Data provided
****************

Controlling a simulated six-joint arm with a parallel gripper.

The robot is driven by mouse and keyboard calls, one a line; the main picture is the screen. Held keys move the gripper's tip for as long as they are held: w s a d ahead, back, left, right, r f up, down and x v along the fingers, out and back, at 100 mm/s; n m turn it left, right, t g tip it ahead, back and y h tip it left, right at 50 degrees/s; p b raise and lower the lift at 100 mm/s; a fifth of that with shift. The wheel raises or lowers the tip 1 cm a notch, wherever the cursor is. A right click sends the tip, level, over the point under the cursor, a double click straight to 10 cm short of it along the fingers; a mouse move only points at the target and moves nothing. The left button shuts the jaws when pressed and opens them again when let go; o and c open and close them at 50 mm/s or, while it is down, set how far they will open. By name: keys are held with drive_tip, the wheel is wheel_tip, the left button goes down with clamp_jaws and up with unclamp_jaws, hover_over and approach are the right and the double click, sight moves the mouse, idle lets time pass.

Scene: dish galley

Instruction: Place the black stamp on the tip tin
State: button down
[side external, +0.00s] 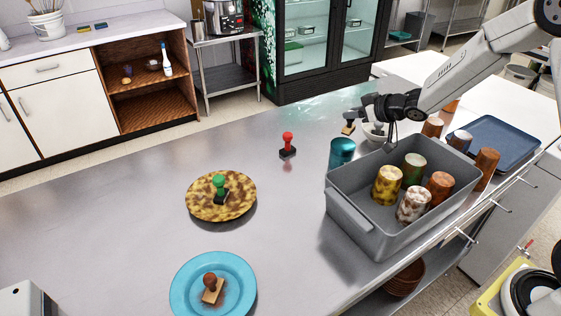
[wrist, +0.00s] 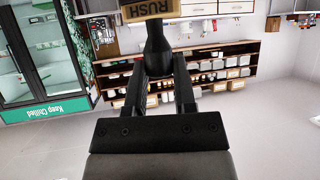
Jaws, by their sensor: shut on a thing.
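My gripper (side external: 364,112) is shut on a black stamp (side external: 348,128) and holds it above the counter, near the far end of the grey bin. In the wrist view the stamp's black handle (wrist: 157,48) sits between the two fingers, with its tan base marked RUSH beyond them. A teal tin (side external: 342,151) stands on the counter at the bin's far left corner, below and slightly left of the stamp. I cannot read a label that shows which tin is the tip tin. The stamp is apart from all the tins.
The grey bin (side external: 345,212) holds several patterned tins. A red stamp (side external: 288,145), a yellow-brown plate (side external: 195,203) with a green stamp and a blue plate (side external: 183,288) with a brown stamp lie left.

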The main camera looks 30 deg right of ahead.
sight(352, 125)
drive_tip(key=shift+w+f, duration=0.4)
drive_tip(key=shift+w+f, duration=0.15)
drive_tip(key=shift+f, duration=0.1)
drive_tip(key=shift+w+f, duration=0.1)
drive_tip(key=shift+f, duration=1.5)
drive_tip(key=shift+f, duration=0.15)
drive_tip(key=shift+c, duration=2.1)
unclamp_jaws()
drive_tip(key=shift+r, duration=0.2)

****************

What you are asked to do
Write out exactly the lines from the one that has "Scene: dish galley" down to the one that has "[wrist, +0.00s]", including both. Pictures stay out of the copy.

Result of the task
Scene: dish galley

Instruction: Place the black stamp on the tip tin
State: button down
[side external, +0.00s] 
[wrist, +0.00s] 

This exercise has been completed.